• PROVIDED DATA

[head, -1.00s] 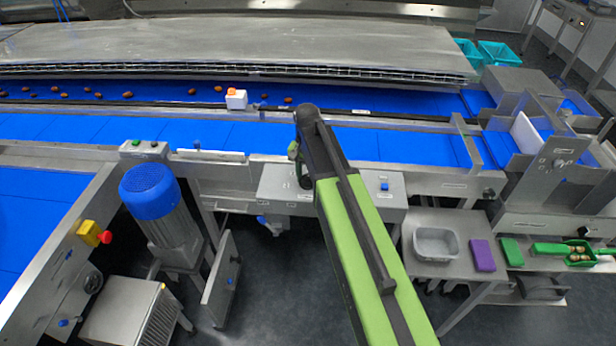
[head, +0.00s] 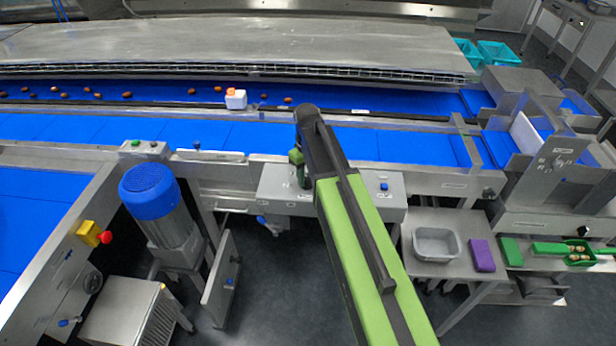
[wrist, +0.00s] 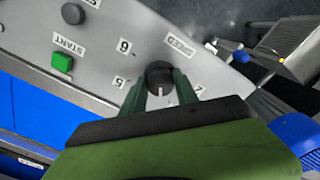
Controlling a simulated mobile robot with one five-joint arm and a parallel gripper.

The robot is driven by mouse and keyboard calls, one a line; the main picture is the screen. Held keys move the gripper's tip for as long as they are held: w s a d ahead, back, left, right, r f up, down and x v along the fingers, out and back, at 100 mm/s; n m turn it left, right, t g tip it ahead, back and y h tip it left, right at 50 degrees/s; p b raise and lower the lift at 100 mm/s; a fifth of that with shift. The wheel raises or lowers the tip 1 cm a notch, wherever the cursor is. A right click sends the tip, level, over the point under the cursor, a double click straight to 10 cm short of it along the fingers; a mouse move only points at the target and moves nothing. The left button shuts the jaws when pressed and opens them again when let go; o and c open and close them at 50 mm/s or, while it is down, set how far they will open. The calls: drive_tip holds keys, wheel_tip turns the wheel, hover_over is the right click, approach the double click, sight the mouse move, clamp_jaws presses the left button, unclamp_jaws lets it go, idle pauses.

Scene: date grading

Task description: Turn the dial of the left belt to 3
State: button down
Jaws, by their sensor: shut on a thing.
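The dial (wrist: 159,76) is a round black knob with a white pointer line on a grey panel, seen in the wrist view. My gripper (wrist: 160,88) has its green fingers shut on both sides of the knob. The pointer line points down in the picture, toward my gripper body. Labels reading 5 (wrist: 120,82), 6 (wrist: 123,46) and what looks like 7 (wrist: 198,90) show around it, along with a SPEED label (wrist: 180,45). Other marks are hidden behind my gripper. In the head view my gripper (head: 298,172) is at the grey control box (head: 345,203), and the knob is hidden there.
A green START button (wrist: 61,62) and a dark round button (wrist: 73,14) sit on the same panel. A blue-topped motor (head: 150,195) stands left of the box. A grey tub (head: 436,244) and a purple block (head: 481,255) lie on a side table.

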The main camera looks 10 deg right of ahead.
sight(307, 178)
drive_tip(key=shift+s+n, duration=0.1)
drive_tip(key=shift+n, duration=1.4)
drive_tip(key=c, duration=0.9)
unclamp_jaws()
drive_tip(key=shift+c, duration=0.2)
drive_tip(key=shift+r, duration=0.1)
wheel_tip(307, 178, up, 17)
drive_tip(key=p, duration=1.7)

• EXERCISE
Return, unchanged, each line from the line containing "Scene: date grading" through the last line of the material.

• ANSWER TO THIS PROBLEM
Scene: date grading

Task description: Turn the dial of the left belt to 3
State: button down
Jaws, by their sensor: shut on a thing.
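The dial (wrist: 159,76) is a round black knob with a white pointer line on a grey panel, seen in the wrist view. My gripper (wrist: 160,88) has its green fingers shut on both sides of the knob. The pointer line points down in the picture, toward my gripper body. Labels reading 5 (wrist: 120,82), 6 (wrist: 123,46) and what looks like 7 (wrist: 198,90) show around it, along with a SPEED label (wrist: 180,45). Other marks are hidden behind my gripper. In the head view my gripper (head: 298,172) is at the grey control box (head: 345,203), and the knob is hidden there.
A green START button (wrist: 61,62) and a dark round button (wrist: 73,14) sit on the same panel. A blue-topped motor (head: 150,195) stands left of the box. A grey tub (head: 436,244) and a purple block (head: 481,255) lie on a side table.

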The main camera looks 10 deg right of ahead.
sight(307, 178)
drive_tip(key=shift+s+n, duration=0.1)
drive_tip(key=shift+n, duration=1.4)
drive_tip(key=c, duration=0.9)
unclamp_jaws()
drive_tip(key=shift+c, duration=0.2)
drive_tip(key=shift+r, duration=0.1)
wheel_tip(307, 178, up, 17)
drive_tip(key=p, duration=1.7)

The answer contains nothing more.